Description of the Related Art

As the improvement of integration degree of a semiconductor device and the design technique in accordance thereof have been developed, the attempt to implement systems into one semiconductor chip has been progressed. Such one-chip of systems has mainly been developed as a technique integrating a controller, a memory, and other circuits operating in a low voltage, which are the main function of a system, into one-chip.

However, in order to more lighten and miniaturize the system, circuits having the main functions of an input terminal and an output terminal controlling a power supply of the system should be integrated into one-chip. The technique, which makes it possible, is a system on chip technique integrating a high voltage transistor and a low voltage CMOS transistor into one-chip.

Generally, the high voltage transistor comprises a gate, a channel formed in the lower of the gate, and a high-concentration N-type source region and high-concentration N-type drain region formed on both sides of the channel, and a low-concentration N-type drift region remaining a predetermined distance with the boundary line of the N-type drain region and surrounding it in order to disperse the electric field applied to the high-concentration N-type drain region when driving a device.

Meanwhile, in order to secure the high voltage breakdown voltage, a lateral diffused MOS (LDMOS) transistor, wherein the high-concentration N-type drain is horizontally arranged and the low-concentration drift region remaining a predetermined distance therefrom and surrounding it is also horizontally arranged, has recently been studied.

The lateral diffused MOS transistor would generate a problem actually evaluating a device structure, which is set as a target.

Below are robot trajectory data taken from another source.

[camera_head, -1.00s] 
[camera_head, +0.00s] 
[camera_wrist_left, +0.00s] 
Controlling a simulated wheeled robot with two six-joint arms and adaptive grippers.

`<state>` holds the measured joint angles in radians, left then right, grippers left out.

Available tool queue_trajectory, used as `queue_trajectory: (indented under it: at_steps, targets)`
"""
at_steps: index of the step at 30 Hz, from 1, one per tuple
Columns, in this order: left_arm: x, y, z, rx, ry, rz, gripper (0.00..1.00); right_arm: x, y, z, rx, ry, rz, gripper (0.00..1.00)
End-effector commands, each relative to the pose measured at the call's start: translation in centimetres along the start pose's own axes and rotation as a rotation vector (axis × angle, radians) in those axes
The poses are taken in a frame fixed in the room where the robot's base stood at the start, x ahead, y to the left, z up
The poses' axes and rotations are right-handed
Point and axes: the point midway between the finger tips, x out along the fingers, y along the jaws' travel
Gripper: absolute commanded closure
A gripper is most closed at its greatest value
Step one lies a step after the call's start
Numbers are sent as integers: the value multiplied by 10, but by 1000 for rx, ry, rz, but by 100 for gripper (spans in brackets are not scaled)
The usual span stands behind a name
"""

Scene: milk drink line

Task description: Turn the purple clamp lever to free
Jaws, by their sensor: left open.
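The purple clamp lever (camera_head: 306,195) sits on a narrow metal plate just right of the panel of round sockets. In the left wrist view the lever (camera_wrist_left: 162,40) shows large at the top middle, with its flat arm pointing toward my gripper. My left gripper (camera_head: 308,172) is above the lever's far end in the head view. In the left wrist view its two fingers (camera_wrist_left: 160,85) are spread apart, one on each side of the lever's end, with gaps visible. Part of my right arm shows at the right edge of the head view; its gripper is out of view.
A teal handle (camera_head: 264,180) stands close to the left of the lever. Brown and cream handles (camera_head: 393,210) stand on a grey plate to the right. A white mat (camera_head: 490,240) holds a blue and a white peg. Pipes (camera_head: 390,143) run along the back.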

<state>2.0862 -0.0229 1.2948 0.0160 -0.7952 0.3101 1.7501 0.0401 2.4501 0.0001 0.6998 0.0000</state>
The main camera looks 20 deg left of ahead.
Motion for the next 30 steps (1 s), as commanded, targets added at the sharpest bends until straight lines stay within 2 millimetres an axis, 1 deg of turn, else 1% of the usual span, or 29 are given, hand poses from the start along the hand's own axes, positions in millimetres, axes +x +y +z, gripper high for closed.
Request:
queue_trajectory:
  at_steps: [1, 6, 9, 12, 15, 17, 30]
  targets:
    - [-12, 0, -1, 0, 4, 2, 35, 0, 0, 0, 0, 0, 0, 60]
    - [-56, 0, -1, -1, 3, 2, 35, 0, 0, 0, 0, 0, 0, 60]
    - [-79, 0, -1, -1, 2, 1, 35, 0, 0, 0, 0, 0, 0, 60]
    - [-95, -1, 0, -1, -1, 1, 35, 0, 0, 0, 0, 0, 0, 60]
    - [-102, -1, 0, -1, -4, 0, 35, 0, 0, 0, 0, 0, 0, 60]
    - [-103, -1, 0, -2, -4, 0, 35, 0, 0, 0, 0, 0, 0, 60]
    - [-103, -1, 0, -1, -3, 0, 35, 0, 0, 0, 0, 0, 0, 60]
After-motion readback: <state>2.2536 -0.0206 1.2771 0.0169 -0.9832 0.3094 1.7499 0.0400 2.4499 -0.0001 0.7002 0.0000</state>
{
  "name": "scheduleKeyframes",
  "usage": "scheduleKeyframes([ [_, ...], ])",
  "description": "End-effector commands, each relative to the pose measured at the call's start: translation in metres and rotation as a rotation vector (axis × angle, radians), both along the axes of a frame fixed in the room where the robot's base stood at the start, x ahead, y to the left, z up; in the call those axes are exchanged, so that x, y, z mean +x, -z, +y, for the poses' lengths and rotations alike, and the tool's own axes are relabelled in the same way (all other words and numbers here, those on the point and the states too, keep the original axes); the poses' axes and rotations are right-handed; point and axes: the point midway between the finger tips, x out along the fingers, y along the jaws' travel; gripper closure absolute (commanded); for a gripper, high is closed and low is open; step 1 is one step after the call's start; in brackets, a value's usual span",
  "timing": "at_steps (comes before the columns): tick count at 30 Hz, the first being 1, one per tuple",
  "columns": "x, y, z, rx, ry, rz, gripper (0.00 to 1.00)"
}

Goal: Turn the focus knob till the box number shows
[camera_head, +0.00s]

For example, when an initial junction breakdown is used at 23 V level, although it seems to have a sufficient margin as compared to 13.5V, which is an operation voltage, the snapback breakdown is about 15V in an actual evaluation and thus it falls far below the expected value of 23V. Therefore, since the proper snapback breakdown is 18V or more, it is actually evaluated as 15V, which is smaller than that.

Therefore, since a desired snapback breakdown voltage is not obtained, it causes a problem of a serious device defect.

Furthermore, it causes a problem that a phenomenon of dashed curves occurs, where ID current value is not saturated in a drain sweep but the value is continuously increased.

SUMMARY OF THE INVENTION

The embodiment provides a semiconductor device and a method of manufacturing the same capable of improving a snapback breakdown voltage and preventing a phenomenon of dashed curves, by forming a gate to be overlapped with a drift region.

A semiconductor device according to the first embodiment in order to accomplish the above object comprises: first and second drift regions formed in a source and drain regions of a substrate; a gate on the substrate between the first and second drift regions; and first and second impurity regions formed in the first and second drift regions, wherein the gate is formed to be overlapped with the respective first and second drift regions by the first and second regions.

A method of manufacturing a semiconductor device according to the second embodiment comprises the steps of: forming first and second drift regions in a source and drain regions of a substrate; forming a gate on the substrate between the source and drain regions; and forming first and second impurity regions in the first and second drift regions, wherein the gate is formed to be overlapped with the respective first and second drift regions by the first and second regions.

BRIEF DESCRIPTION OF THE DRAWINGS

FIG. 1 is a schematic view of a lateral diffused MOS transistor according to the embodiment.

FIGS. 2A to 2E are process views sequentially showing a process of manufacturing a lateral diffused MOS transistor.

FIG. 3 is a graph showing an ID current depending on a driving voltage of a lateral diffused MOS transistor.

DETAILED DESCRIPTION OF THE EMBODIMENTS

Hereinafter, preferred embodiments will be described in detail with reference to the accompanying drawings.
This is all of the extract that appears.